By KELIN DILLON
As Mexico’s June 6 midterms fast approach, an increase in violence and assassinations of candidates and politicians has seen little-to-no response from President Andrés Manuel López Obrador (AMLO) with any effectiveness in stopping the bloodshed.
Back in March, López Obrador promised to create a plan to provide protection to aspiring politicians. Fast forward a month and a half later and Secretary of Security and Citizen Protection Rosa Icela Rodríguez advised AMLO that more than 200 candidates for office in this year’s midterm elections had received threats against their lives from the cartel, with an unspecified large number of those deemed in danger of death.
Rodríguez ended the meeting by saying there would be essentially no way for the government to provide protection to these political aspirants, reneging on AMLO’s promises.
“The inability of the government to provide protection to male and female candidates in this electoral process is unacceptable and inexcusable,” wrote Raymundo Riva Palacio in his column for El Financiero. “Violence, since the president announced the plan to prevent it, has increased.”
Riva Palacio used numbers from the Etellekt consultancy, which creates an electoral violence index, to support his claims.
“According to the Etellekt index, 32 days before the elections, there were 476 criminal acts against politicians, candidates and candidates, with a balance of 443 victims and 79 intentional homicides. The global number of victims, underlined the consultancy, had an increase of 64 percent compared to the same electoral process in 2018, and the number of politicians and candidates for popularly elected positions assassinated was almost 30 percent higher than the intermediate electoral cycle in 2015. Violence is widespread. There were attacks and murders in 31 of the 32 states, where 78 percent of the victims were opponents of the local government.”
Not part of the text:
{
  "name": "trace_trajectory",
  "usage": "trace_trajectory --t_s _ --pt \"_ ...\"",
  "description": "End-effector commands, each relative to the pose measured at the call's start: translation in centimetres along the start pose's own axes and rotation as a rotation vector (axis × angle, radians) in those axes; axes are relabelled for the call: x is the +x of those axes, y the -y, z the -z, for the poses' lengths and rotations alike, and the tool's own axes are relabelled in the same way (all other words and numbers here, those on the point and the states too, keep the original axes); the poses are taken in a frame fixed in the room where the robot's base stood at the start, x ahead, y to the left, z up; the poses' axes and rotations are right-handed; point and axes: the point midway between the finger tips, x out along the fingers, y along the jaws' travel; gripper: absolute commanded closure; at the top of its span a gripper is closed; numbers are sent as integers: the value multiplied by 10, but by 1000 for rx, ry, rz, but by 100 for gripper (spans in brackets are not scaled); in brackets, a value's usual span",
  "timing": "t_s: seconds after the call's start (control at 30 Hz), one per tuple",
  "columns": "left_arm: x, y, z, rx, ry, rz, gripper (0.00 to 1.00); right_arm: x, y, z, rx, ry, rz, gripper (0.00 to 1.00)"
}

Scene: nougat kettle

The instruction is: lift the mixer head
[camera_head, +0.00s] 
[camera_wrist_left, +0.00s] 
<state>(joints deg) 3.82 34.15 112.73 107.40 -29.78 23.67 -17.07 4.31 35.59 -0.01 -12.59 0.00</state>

Riva Palacio pointed out the areas most affected by political violence were also those with a high concentration of drug trafficking cartels, like Veracruz, Guanajuato, Guerrero, Oaxaca and Morelos.
“The electoral process got caught up in this cartel war that placed the government in the contradiction that it itself caused: the strategy of not fighting any criminal organization and thinking that only through social programs, attacking the root problems of drug trafficking, insecurity would be reduced.”
Social programs, AMLO’s weapon of choice in impoverished areas, are not enough to combat the lucrative money that can come from working with the cartel, said Riva Palacio. Said social programs must be accompanied by a strong fight against the cartels by the government to lower incentive for lower-income Mexicans to join drug trafficking.
“The general inaction against the drug cartels has allowed their business to flourish and violence to grow from the dispute over territories. With more money, the more weapons they buy, and with them, greater firepower to confront their rivals and the security forces when they are crossed, generally by chance.”
Riva Palacio finished his column by saying that Secretary Rodríguez “was unfortunately honest with the president when she told him that the government would not be able to protect those who aspire to popularly elected positions.”
“The implicit message is strong: There will be more deaths and more violence. Hopefully, they should think that the election passes quickly.”